§ GIVEN TASK
Reproduce the listing word for word, leaving every picture behind.

§ ROWS

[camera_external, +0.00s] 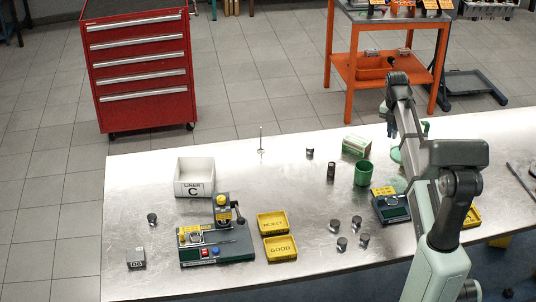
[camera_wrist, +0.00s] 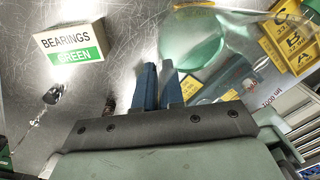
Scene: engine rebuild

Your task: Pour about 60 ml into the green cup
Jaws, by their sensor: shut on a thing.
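The green cup (camera_external: 362,174) stands upright on the bench, in front of the bearings box. I cannot make it out for certain in the wrist view. My gripper (camera_external: 391,129) is above the bench, to the right of and higher than the cup. Its blue fingers (camera_wrist: 158,72) are close together in the wrist view. They are shut on a clear container (camera_wrist: 192,38) with pale green in it, whose wide curved wall extends to the right. In the external view the container (camera_external: 397,156) is partly hidden by my arm. Its exact tilt is unclear.
The bearings box (camera_external: 356,146) is behind the cup; a small dark cylinder (camera_external: 331,172) stands left. A dark device with a display (camera_external: 392,208) is at front right. Several metal pieces (camera_external: 342,243) and yellow trays (camera_external: 281,249) lie in front. The bench behind the box is clear.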

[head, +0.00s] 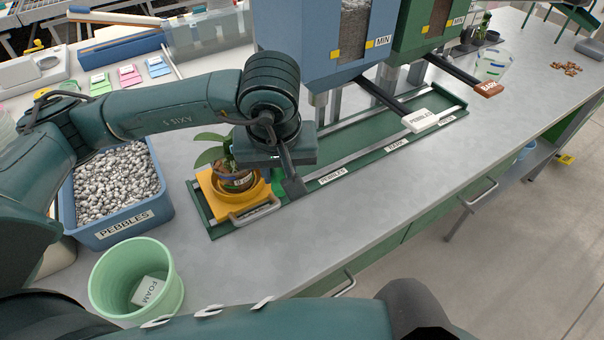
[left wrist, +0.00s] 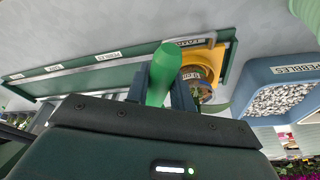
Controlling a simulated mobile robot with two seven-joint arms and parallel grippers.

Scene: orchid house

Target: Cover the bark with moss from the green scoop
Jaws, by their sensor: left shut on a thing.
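My left gripper (head: 292,184) is at the right side of the potted plant, shut on the green scoop. In the left wrist view the scoop's green handle (left wrist: 161,77) stands between the fingers; in the head view only a bit of green (head: 275,181) shows beside the pot. The pot (head: 236,181), with green leaves (head: 210,150), sits in a yellow carrier (head: 213,187) on the green rail. It also shows in the left wrist view (left wrist: 205,91). The arm hides part of the pot, so bark and moss cannot be made out. My right gripper is out of view.
A blue pebble bin (head: 165,212) stands left of the carrier. A green bucket (head: 170,290) with a foam block is in front. Blue (head: 300,45) and green (head: 408,35) dispensers stand over the rail (head: 350,160). The bench's right front is clear.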

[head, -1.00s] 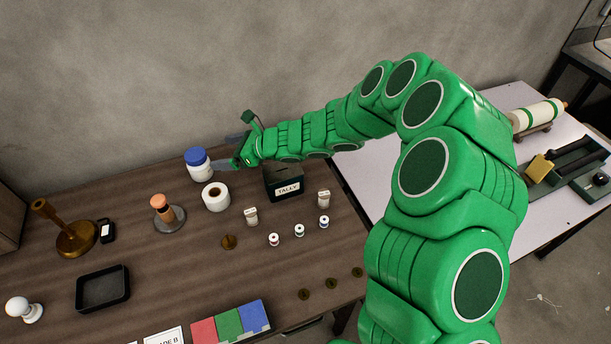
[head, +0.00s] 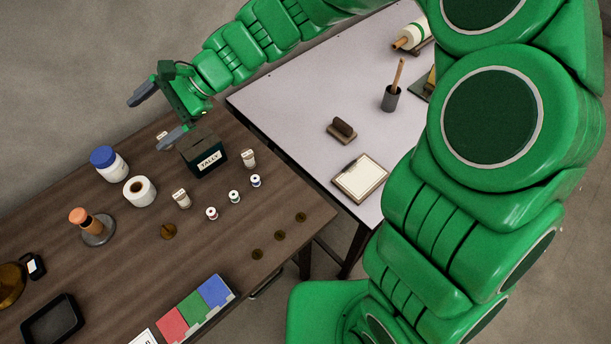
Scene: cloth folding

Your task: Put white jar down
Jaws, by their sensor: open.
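The white jar (head: 113,168) with a blue lid stands upright on the brown wooden table (head: 135,250), near its back edge. My gripper (head: 152,122) is up and to the right of the jar, apart from it. Its two grey fingers are spread wide, with nothing between them. The lower finger shows just left of the dark tally box, and whether it touches the box I cannot tell.
The dark tally box (head: 203,157) stands below my gripper. A white tape roll (head: 139,191) is close to the jar. An orange-topped stand (head: 92,226), small white bottles and spools are nearby. A pale table (head: 300,95) adjoins at the right.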

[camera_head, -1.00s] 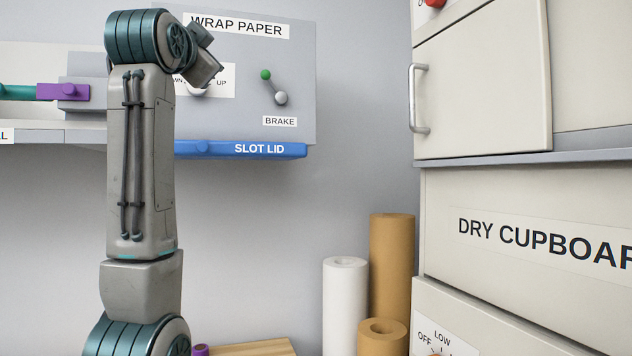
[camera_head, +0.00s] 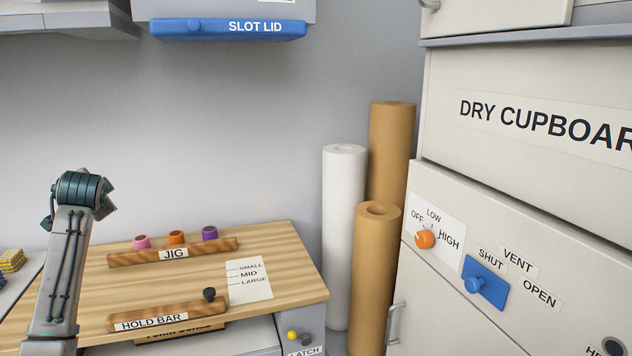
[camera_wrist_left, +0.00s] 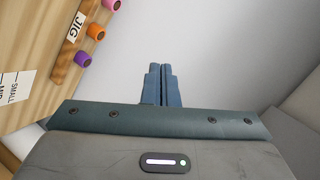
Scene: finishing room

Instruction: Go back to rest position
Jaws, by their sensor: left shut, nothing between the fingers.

§ RESPONSE TO THIS TASK
[camera_external, +0.00s] 
[camera_wrist, +0.00s] 
Scene: engine rebuild

Your task: Pour about 60 ml into the green cup
Jaws, by their sensor: shut on a thing.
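The green cup (camera_external: 362,174) stands upright on the bench, in front of the bearings box. I cannot make it out for certain in the wrist view. My gripper (camera_external: 391,129) is above the bench, to the right of and higher than the cup. Its blue fingers (camera_wrist: 158,72) are close together in the wrist view. They are shut on a clear container (camera_wrist: 192,38) with pale green in it, whose wide curved wall extends to the right. In the external view the container (camera_external: 397,156) is partly hidden by my arm. Its exact tilt is unclear.
The bearings box (camera_external: 356,146) is behind the cup; a small dark cylinder (camera_external: 331,172) stands left. A dark device with a display (camera_external: 392,208) is at front right. Several metal pieces (camera_external: 342,243) and yellow trays (camera_external: 281,249) lie in front. The bench behind the box is clear.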

[head, +0.00s] 
[left wrist, +0.00s] 
Controlling a simulated mobile robot with two seven-joint arms and parallel grippers.

Scene: orchid house

Target: Cover the bark with moss from the green scoop
Jaws, by their sensor: left shut on a thing.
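My left gripper (head: 292,184) is at the right side of the potted plant, shut on the green scoop. In the left wrist view the scoop's green handle (left wrist: 161,77) stands between the fingers; in the head view only a bit of green (head: 275,181) shows beside the pot. The pot (head: 236,181), with green leaves (head: 210,150), sits in a yellow carrier (head: 213,187) on the green rail. It also shows in the left wrist view (left wrist: 205,91). The arm hides part of the pot, so bark and moss cannot be made out. My right gripper is out of view.
A blue pebble bin (head: 165,212) stands left of the carrier. A green bucket (head: 170,290) with a foam block is in front. Blue (head: 300,45) and green (head: 408,35) dispensers stand over the rail (head: 350,160). The bench's right front is clear.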

[head, -1.00s] 
[head, +0.00s] 
Scene: cloth folding

Your task: Put white jar down
Jaws, by their sensor: open.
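The white jar (head: 113,168) with a blue lid stands upright on the brown wooden table (head: 135,250), near its back edge. My gripper (head: 152,122) is up and to the right of the jar, apart from it. Its two grey fingers are spread wide, with nothing between them. The lower finger shows just left of the dark tally box, and whether it touches the box I cannot tell.
The dark tally box (head: 203,157) stands below my gripper. A white tape roll (head: 139,191) is close to the jar. An orange-topped stand (head: 92,226), small white bottles and spools are nearby. A pale table (head: 300,95) adjoins at the right.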

[camera_head, -1.00s] 
[camera_head, +0.00s] 
[camera_wrist_left, +0.00s] 
Scene: finishing room

Instruction: Go back to rest position
Jaws, by their sensor: left shut, nothing between the fingers.

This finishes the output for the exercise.